** Directions **
Without the pictures, output the lines of the material from the very first through the one that holds "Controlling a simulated".

** Data block **
# # # # # # #
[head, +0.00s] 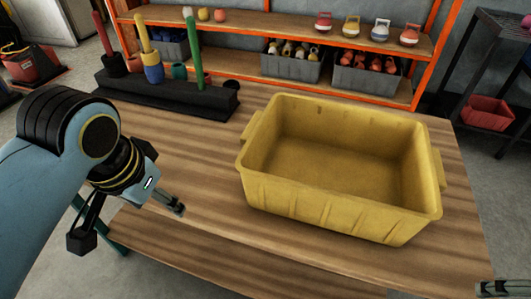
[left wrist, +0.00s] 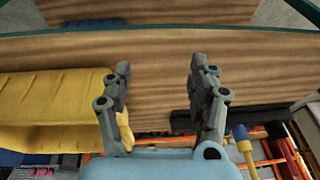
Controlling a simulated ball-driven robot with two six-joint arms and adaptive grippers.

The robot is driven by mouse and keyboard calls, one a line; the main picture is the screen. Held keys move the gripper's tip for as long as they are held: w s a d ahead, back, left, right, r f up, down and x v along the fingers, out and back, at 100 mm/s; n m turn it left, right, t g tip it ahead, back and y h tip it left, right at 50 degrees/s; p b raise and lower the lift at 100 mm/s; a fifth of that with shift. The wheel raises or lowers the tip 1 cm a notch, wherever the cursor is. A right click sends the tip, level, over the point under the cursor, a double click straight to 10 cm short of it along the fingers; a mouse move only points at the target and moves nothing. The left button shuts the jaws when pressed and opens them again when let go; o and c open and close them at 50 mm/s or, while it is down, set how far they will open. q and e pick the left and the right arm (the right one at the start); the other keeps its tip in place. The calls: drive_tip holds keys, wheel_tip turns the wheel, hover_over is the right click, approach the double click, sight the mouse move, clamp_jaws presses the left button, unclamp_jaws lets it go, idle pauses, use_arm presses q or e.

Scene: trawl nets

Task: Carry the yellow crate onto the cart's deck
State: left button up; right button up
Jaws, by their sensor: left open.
# # # # # # #
** Finished answer **
[head, +0.00s] 
[left wrist, +0.00s] 
Controlling a simulated ball-driven robot with two six-joint arms and adaptive grippers.

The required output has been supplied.